── SOURCE DATA ──

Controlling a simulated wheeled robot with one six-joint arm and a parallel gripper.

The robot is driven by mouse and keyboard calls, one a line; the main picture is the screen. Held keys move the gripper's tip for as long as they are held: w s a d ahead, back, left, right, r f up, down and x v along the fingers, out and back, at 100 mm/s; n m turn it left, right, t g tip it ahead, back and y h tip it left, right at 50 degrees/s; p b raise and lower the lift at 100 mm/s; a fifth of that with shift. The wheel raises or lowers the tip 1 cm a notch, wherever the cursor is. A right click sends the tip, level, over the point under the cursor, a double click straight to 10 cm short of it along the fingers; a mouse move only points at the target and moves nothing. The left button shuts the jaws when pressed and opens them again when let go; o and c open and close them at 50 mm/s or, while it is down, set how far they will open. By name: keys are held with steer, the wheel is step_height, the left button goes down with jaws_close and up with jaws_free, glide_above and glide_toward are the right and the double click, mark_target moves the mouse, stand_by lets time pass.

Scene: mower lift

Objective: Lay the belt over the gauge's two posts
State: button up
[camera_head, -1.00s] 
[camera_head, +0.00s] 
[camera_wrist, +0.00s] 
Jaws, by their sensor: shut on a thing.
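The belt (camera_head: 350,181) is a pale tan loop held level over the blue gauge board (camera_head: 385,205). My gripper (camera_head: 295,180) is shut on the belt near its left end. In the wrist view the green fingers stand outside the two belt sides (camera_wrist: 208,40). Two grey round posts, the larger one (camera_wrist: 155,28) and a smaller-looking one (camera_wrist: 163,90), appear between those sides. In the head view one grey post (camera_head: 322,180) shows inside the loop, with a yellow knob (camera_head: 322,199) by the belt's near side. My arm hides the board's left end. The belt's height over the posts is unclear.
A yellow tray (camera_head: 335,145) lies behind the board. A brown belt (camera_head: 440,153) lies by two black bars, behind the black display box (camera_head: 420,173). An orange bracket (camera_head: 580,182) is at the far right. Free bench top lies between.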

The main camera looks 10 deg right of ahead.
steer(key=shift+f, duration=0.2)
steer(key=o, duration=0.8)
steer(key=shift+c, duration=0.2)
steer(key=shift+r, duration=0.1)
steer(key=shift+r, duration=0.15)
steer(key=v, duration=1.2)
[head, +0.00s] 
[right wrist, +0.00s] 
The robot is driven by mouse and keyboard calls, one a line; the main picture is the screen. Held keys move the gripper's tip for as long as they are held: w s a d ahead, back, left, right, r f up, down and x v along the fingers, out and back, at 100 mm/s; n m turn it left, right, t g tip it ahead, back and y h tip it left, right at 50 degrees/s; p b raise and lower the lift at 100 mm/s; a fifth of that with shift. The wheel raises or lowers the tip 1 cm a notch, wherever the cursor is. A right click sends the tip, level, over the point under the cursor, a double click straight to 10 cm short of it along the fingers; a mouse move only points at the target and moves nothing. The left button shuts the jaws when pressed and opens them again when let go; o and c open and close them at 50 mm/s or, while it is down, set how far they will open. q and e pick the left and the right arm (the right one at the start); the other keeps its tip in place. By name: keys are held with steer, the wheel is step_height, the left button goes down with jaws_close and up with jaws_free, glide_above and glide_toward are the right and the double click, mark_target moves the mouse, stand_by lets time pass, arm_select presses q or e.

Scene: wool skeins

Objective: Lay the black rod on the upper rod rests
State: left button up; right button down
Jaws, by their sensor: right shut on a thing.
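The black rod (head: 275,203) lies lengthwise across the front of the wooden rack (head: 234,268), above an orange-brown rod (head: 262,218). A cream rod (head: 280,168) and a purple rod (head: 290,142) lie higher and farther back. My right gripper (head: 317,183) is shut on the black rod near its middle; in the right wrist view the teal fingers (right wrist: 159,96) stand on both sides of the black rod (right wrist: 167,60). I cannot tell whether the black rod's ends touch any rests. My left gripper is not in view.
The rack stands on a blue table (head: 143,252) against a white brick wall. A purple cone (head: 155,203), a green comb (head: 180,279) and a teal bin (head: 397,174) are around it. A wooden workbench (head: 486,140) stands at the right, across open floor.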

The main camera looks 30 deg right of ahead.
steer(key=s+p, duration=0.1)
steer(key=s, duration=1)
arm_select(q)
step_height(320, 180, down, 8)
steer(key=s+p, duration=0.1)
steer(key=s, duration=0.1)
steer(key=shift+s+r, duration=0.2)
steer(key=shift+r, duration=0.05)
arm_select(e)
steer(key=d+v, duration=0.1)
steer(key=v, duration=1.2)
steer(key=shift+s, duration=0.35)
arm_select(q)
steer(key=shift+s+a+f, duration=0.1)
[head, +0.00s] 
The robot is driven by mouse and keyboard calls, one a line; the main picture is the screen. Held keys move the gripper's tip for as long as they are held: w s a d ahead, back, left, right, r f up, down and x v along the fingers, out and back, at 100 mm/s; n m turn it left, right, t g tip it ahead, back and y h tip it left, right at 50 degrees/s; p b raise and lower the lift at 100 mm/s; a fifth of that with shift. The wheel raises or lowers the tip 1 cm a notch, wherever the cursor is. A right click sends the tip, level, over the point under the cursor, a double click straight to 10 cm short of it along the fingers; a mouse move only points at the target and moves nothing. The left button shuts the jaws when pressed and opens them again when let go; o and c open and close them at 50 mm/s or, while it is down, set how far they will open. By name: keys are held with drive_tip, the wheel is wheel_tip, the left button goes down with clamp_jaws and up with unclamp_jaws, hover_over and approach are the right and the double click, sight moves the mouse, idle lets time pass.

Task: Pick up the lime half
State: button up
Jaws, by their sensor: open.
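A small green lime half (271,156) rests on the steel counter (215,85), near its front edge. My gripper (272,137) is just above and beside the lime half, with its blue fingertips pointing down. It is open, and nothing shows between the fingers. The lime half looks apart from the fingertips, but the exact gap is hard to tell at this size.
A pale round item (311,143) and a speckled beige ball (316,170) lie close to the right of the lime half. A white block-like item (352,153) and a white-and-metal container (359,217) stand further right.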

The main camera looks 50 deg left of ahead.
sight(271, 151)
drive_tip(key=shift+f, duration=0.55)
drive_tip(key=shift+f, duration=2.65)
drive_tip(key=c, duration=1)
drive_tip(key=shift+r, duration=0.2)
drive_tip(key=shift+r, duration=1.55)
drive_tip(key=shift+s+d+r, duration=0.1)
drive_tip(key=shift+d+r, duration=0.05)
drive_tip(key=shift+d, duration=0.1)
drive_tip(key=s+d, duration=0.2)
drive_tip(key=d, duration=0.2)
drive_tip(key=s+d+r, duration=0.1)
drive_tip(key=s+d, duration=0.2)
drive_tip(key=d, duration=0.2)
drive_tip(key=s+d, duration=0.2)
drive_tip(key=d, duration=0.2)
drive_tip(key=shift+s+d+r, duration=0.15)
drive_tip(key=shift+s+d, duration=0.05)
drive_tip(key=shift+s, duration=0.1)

───

• **SET PROBLEM**: Reproduce the lines exactly, taking as the first line the one with "[camera_wrist, +0.00s]" and as the last line the one with "[right wrist, +0.00s]", and include nothing else.

• **EXERCISE ANSWER**:
[camera_wrist, +0.00s] 
Jaws, by their sensor: shut on a thing.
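The belt (camera_head: 350,181) is a pale tan loop held level over the blue gauge board (camera_head: 385,205). My gripper (camera_head: 295,180) is shut on the belt near its left end. In the wrist view the green fingers stand outside the two belt sides (camera_wrist: 208,40). Two grey round posts, the larger one (camera_wrist: 155,28) and a smaller-looking one (camera_wrist: 163,90), appear between those sides. In the head view one grey post (camera_head: 322,180) shows inside the loop, with a yellow knob (camera_head: 322,199) by the belt's near side. My arm hides the board's left end. The belt's height over the posts is unclear.
A yellow tray (camera_head: 335,145) lies behind the board. A brown belt (camera_head: 440,153) lies by two black bars, behind the black display box (camera_head: 420,173). An orange bracket (camera_head: 580,182) is at the far right. Free bench top lies between.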

The main camera looks 10 deg right of ahead.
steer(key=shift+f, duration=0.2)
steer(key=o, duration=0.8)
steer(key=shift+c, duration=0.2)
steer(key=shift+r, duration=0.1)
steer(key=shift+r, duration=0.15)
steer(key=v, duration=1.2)
[head, +0.00s] 
[right wrist, +0.00s] 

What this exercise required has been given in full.